Comentário B: Obrigada, Fabiana2 2 Todos os nomes citados nos comentários foram substituídos por nomes fictícios. ! É clara (sic) as críticas preconceituosas que a educação a distância sofre no Brasil. Porém, essas críticas são feitas, geralmente, por pessoas sem informação sobre essa modalidade de educação ou por instituições que ministram aulas presenciais. No entanto, essas críticas começam a perder forças diante das inúmeras possibilidades e vantagens que a EAD vem demonstrando no Brasil e uma das vantagens que ela oferece é o processo de ensino-aprendizagem que busca dar ao aluno a oportunidade de um aprendizado independente, auxiliado por tecnologias como a internet. Na EAD, o próprio aluno pode organizar seus horários e sua rotina de estudos, de acordo com sua disponibilidade. Segundo o MEC, a EAD vem crescendo muito rápido no Brasil, mas ainda há muitas melhorias a serem feitas.

Entendemos o Comentário A como um enunciado de alta conclusibilidade, pois é coerente com a intencionalidade notada no texto, a de elogiar, acrescentando, ainda, novos argumentos para fundamentar a opinião. A tréplica da estudante-autora, expressa no Comentário B, também a entendemos como de alta conclusibilidade, pois considera a mensagem do destinatário e responde a questão levantada - barreiras culturais no uso de informática na educação. Para finalizar, a estudante-autora ainda acrescenta novos dados que poderiam fomentar maior discussão.

As réplicas a seguir, todas de leitores, comentam o texto apontando questões como abordagem do tema, referencial teórico e estrutura do artigo. No entanto, essas réplicas não discutem ideias, não apresentam novos argumentos, limitando-se a aspectos identificados no artigo. Dessa forma, foram considerados de média conclusibilidade.

Comentário C: Muito interessante o texto. A abordagem sobre a EAD é bem pertinente e esclarecedora. Parabéns, conseguiram fundamentar bem o texto, facilitando seu entendimento!

Comentário D: Abordagem muito boa sobre a necessidade dos softwares livres para a evolução da modalidade de ensino a distância. O artigo está muito bem fundamentado e objetivo.

Comentário E: Gostei bastante do artigo! A discussão sobre o emprego de softwares livres na educação a distância ficou muito bem fundamentada e a estrutura do artigo está muito boa, conforme as normas da ABNT! O grupo mostrou total interesse e dedicação na construção do artigo. Parabéns!

Comentário F: Prezados autores, Muito bom o seu artigo. As questões levantadas são pertinentes e bem fundamentas. O artigo possui um bom referencial teórico e foi utilizado de forma correta. Parabéns!
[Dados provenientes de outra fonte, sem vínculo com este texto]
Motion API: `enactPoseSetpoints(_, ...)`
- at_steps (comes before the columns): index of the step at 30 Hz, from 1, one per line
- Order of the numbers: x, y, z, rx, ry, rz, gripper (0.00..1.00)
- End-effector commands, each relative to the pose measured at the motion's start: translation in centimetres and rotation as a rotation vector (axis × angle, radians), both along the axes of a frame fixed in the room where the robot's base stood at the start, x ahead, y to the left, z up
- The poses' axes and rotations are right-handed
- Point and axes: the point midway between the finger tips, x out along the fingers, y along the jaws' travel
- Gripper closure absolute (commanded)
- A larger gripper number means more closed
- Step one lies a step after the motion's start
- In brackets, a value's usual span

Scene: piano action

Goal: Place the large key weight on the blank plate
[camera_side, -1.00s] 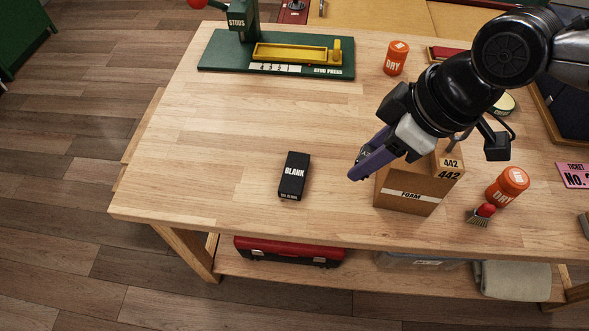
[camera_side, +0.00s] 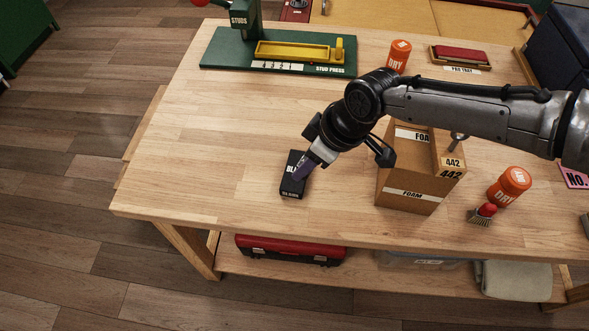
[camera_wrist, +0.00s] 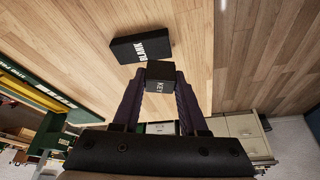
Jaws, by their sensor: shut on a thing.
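The blank plate (camera_side: 293,187) is a flat black block marked BLANK, lying on the workbench. It also shows in the wrist view (camera_wrist: 140,46), just beyond my fingertips. My gripper (camera_wrist: 160,75) is shut on the large key weight (camera_wrist: 160,82), a black block marked KEY held between the two purple fingers. In the side view my gripper (camera_side: 299,174) reaches down over the blank plate and covers part of its label. There the weight cannot be told apart from the dark plate. Whether the weight touches the plate cannot be told.
An open FOAM box (camera_side: 405,195) marked 442 stands right of my gripper, under my arm. Orange DRY jars (camera_side: 509,186) and a small brush (camera_side: 481,214) are near it. A green stud press (camera_side: 290,62) stands at the back. The bench left of the plate is clear.

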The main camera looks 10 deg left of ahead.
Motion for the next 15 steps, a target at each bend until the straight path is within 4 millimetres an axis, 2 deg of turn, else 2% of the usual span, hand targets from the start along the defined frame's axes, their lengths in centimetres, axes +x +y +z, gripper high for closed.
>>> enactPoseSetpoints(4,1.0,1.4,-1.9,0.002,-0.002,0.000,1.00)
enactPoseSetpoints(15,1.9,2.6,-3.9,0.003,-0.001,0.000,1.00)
No Comentário C, como podemos observar, a estudante-leitora fala da abordagem e da pertinência do tema escolhido. O Comentário D, por sua vez, elogia o tratamento dado à necessidade dos softwares livres na educação e ao estilo objetivo do texto. O Comentário E aborda o gênero - fundamentação e estrutura do artigo - e o estilo - uso de normas ABNT - para embasar seus elogios. O Comentário F, por fim, usa também elementos estruturais do gênero artigo para justificar os elogios ao texto. Por apresentarem uma construção adequada à intencionalidade dos autores, a de comentar e elogiar o artigo, mas não apresentarem argumentos para provocar a continuidade do diálogo, esses quatro comentários foram considerados de média conclusibilidade.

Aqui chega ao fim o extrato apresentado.